On 30 August, Lesotho’s Prime Minister Thabane was forced to flee to South Africa after soldiers surrounded his residence and police headquarters. The political unrest stems from a power struggle between Thabane, who enjoys the loyalty of the police, and Deputy Prime Minister Metsing, who is supported by the army. The apparent coup took place only one day after PM Thabane sought to replace a top military commander. Army officials deny ousting the PM and say they moved against police that were suspected to arm a political faction.
Impact on country risk
Lesotho suffered several coups after its independence in 1966. The Prime Minister’s three-party coalition was fragile and close to collapsing after he suspended the parliament in June this year.

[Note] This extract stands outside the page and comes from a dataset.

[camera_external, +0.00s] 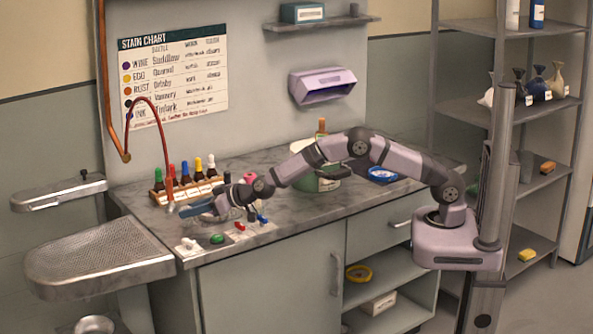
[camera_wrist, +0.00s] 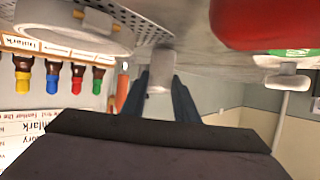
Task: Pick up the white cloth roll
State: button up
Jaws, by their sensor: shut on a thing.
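My gripper (camera_external: 190,209) is low over the left end of the grey counter, its bluish fingers pointing left. In the upside-down wrist view the two dark blue fingers (camera_wrist: 166,95) stand on either side of a pale cylindrical end, the white cloth roll (camera_wrist: 160,72). The gripper is shut on it. The roll's far part is hidden, and in the external view I cannot make the roll out clearly at the fingers.
A rack of colour-capped bottles (camera_external: 186,190) stands behind the gripper. Small red (camera_external: 240,226), green (camera_external: 217,239) and white (camera_external: 188,245) items lie near the front edge. A perforated metal drainboard (camera_external: 95,262) adjoins at left.

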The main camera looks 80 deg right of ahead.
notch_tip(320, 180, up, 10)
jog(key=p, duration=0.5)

The SADC (South African Development Community) has hosted talks in Pretoria in order to try to find a peaceful settlement. After PM Thabane left the country, Deputy PM Metsing assumed government control and is expected to form a new coalition government rather quickly. Given Lesotho’s deep economic dependence on South Africa, contracts with South Africa are not expected to be cancelled under a new government, yet others might. The SADC is not likely to intervene militarily; only should violent protests erupt or in case South Africa’s water supply (coming from Lesotho) is threatened. Should the political crisis drag on and affect regional economic ties, Credendo Group will be incited to downgrade Lesotho’s political risk classifications.